For its part, L Capital is focused on putting Seafolly on the strongest possible footing both internally and in market terms so that the company can continue to grow after the GP's exit. This will make it an attractive prospect for acquisition by a rival or another firm.
"Once you break out in a category like swimwear to become a premium player in the market, everything expands. People's focus on you becomes bigger, some of the global majors start looking at you, and your multiple therefore is far better," says Thakran.
Given Seafolly's strong growth potential the GP also sees an IPO as an option that would allow it the freedom to continue to develop independently. Thakran would even welcome a buy-back by Halas, who has already stayed at the company longer than expected due to Seafolly's productive relationship with L Capital and his personal interactions with Thakran.

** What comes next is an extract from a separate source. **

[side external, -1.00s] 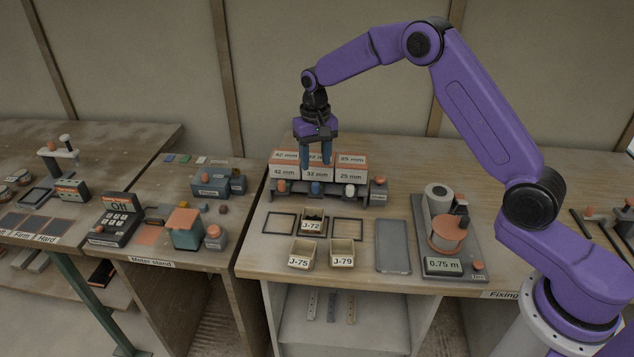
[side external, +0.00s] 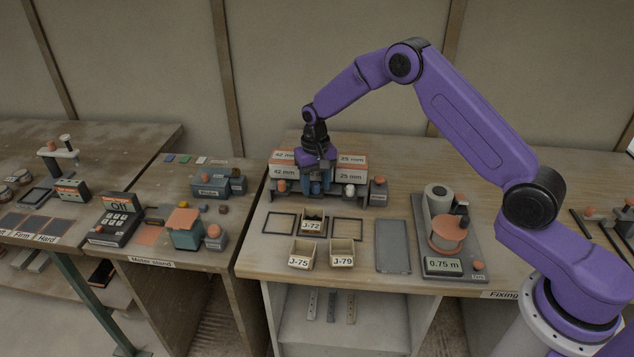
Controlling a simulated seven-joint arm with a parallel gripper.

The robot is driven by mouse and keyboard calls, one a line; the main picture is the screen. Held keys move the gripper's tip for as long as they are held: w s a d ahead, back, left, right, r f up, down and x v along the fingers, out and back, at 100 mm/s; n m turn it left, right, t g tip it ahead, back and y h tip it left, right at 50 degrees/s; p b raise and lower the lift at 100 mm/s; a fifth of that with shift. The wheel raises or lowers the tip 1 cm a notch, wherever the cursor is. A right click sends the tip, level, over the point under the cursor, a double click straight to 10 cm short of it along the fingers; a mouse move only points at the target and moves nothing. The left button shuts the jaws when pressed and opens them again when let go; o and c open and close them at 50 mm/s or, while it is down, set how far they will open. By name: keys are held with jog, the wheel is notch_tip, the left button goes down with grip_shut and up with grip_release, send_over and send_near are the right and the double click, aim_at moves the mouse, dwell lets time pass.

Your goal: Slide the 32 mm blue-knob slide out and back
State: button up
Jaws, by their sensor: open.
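The dispenser unit (side external: 345,171) stands at the back of the middle bench, with white labelled bins above a row of slides with knobs. I cannot tell whether the fingers touch the knob. The orange knob (side external: 282,186) shows to the left under 42 mm, and the white knob (side external: 350,190) to the right under 25 mm.
A small tray marked J-72 (side external: 313,226) sits below the unit between two empty dark outlines. Trays J-75 (side external: 299,262) and J-79 (side external: 342,261) are nearer the front edge. A grey block with an orange button (side external: 379,191) stands at the unit's right end.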

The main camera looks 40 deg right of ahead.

L Capital itself normally looks for an exit once it believes it can reach a multiple of 2.5x. In the case of Seafolly, however, the firm is prepared to stay longer, given its confidence in both the industry and Halas' leadership. "We don't have to exit in 3-4 years, like we've done with many of our companies; we may have to exit in six years," Thakran says. "If I can make 4x by staying another year and-a-half or longer, I would love to do that."